About this time the ambassadors of the king reached Medio; when they had been heard and the general assembly was debating the question of what
answer should be given the king, and some urged that they should abide by the Roman alliance and others that the friendship of the king should not be disdained, the opinion of Clytus seemed
to take the middle course and was therefore adopted, that they should send ambassadors to the king and ask him to permit the people of Medio to deliberate on so important a matter in the council of the Acarnanians.
Mnasilochus and those who belonged to his faction were deliberately thrust into this embassy, and sending secret messages to the king to urge him to move his army forward, they themselves wasted time.
Accordingly, when the ambassadors had barely set out, Antiochus was already at the frontier and soon before the gates, and while those who were without knowledge of the treachery were in panic and were excitedly calling the youth to arms, he was admitted into the city by Clytus and Mnasilochus; and as some flocked to him voluntarily, those who disagreed also, under the compulsion of fear, joined the king.
When he had pacified the terror-stricken by a kindly speech, several states of Acarnania went over to him, attracted by the hope of his well-known clemency.
He proceeded to Thyrreum from Medio, sending ahead the same Mnasilochus [p. 195]
and the ambassadors.

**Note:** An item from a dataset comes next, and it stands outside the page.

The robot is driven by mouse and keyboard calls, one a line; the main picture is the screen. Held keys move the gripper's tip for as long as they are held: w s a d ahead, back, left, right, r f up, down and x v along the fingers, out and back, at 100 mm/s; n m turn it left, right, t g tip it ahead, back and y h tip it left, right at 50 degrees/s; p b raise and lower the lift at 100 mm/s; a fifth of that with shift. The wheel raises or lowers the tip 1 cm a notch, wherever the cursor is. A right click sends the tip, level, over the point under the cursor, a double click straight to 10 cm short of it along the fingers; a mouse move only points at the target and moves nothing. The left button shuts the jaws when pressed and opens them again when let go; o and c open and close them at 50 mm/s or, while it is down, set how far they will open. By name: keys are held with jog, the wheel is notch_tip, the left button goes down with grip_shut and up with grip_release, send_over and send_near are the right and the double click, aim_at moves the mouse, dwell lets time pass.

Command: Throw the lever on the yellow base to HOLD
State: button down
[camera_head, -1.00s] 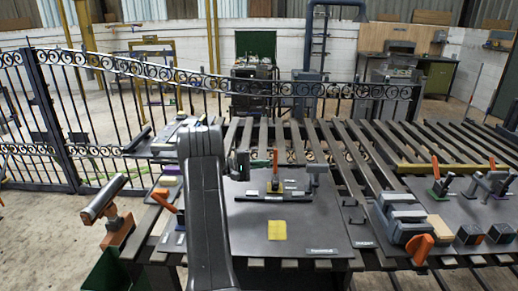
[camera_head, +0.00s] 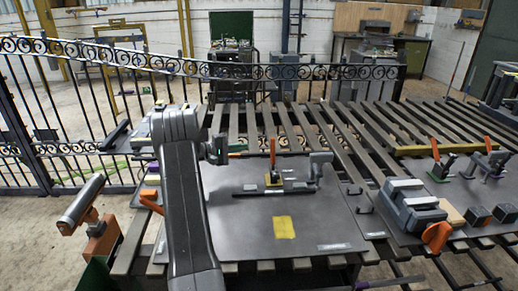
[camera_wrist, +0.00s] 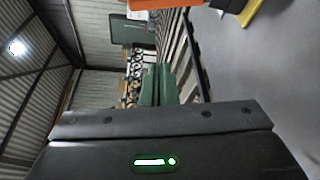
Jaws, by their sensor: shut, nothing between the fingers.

But the treachery disclosed1
at Medio made the people of Thyrreum more cautious, not more fearful;
giving an answer quite free from ambiguity, to the effect that they would enter upon no new alliance except with the authorization of the Roman commanders, they closed. the gates and disposed guards along the walls.
And, very fortunately for the reassurance of the minds of the Acarnanians, Gnaeus Octavius, sent by Quinctius, when he had received an escort and a few ships from Aulus Postumius, who had been placed in command at Cephallania by Atilius the lieutenant,2
came to Leucas
and filled the allies with the hope that the consul Manius Acilius with the legions had already crossed the sea and that there was a Roman camp in Thessaly.
Since this rumour was rendered plausible by the fact that the season of the year was now suitable for navigation, the king left garrisons at Medio and certain other towns in Acarnania, went away from Thyrreum and returned by way of the cities in Aetolia and Phocis to Chalcis.